In the second case the script actually acts as a "spider", so it should respect things like robots.txt or meta tags.
When doing this, make sure to rate-limit your fetching. You don't want to overload the forum server by requesting many pages per second. Simplest way to do this is probably just to sleep for X seconds between each fetch.
Yes doable in a day
Since you already have a working CI setup I would use it.
I would use the following approach:
1) Make a model in CI capable of:
logging in to vbulletin (images are often added as attachments and you need to be logged in before you can download them). Use something like snoopy.
collecting the url for the "last button" using preg_match(), parsing the url with parse_url() / and parse_str() and generating links from page 1 to page last
collecting html from all generated links. Still using snoopy.

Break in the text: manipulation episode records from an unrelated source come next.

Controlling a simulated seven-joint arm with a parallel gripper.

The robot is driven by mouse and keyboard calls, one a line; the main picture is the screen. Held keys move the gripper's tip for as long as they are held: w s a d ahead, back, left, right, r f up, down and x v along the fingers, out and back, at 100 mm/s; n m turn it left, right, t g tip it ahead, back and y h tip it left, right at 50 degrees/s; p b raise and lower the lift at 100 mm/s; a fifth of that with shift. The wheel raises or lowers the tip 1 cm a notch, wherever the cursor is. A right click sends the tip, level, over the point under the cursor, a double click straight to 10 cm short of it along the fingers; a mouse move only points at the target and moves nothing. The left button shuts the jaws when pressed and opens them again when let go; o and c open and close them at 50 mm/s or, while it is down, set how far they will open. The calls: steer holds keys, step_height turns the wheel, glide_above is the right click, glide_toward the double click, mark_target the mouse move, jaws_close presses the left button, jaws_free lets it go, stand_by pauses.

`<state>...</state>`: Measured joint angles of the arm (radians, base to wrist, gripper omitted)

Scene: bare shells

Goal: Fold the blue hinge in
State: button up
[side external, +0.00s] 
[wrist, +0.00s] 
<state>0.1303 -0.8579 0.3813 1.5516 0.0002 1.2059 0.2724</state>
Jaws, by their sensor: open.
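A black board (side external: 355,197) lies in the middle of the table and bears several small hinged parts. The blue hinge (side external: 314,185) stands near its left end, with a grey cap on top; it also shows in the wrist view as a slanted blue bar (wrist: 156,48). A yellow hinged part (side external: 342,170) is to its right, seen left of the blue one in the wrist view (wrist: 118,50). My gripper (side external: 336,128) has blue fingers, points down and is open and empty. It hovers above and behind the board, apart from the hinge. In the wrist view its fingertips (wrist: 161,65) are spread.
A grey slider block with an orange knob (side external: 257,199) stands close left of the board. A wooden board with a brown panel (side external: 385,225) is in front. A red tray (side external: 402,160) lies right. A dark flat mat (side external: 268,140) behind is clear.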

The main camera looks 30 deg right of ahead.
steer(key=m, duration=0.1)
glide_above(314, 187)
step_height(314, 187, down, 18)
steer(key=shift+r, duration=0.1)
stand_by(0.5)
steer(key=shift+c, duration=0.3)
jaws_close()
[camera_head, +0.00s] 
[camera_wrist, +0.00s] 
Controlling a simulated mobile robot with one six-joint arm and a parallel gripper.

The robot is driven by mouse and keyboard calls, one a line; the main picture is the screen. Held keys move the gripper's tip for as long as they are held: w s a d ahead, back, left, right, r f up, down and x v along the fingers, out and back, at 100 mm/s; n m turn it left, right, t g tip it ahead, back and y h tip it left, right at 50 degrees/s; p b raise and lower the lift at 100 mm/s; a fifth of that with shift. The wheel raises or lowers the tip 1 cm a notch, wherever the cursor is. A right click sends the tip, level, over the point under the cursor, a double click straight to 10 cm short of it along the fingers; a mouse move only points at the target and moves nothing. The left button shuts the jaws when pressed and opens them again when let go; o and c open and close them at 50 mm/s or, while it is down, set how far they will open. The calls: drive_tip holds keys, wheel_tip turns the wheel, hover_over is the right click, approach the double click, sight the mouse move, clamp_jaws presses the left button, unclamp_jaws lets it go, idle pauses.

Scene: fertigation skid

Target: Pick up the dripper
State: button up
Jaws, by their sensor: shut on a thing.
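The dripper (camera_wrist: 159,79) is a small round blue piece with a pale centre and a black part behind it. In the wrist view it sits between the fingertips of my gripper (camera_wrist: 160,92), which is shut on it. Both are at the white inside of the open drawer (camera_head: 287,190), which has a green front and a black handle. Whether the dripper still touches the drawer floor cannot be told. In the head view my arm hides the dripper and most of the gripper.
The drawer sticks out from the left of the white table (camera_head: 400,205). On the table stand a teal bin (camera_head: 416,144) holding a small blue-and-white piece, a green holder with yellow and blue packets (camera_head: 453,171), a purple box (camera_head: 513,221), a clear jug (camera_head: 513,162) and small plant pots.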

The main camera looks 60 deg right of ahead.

finding all images in html using preg_match_all()
downloading all images. Still using snoopy.
moving the downloaded image from a tmp directory into another directory renaming it imagename_01, imagename_02, etc. if the same imagename allready exists.
saving the image name and precise bytesize in a db table. Then you can avoid downloading the same image more than once.
2) Make a method in a controller that collects all images
3) Setup a cronjob that collect images at regular intervals. wget -o /tmp/useless.html http://localhost/imageminer/collect should do nicely
4) Write the code that outputs pretty html for the enduser using the db table to get the images.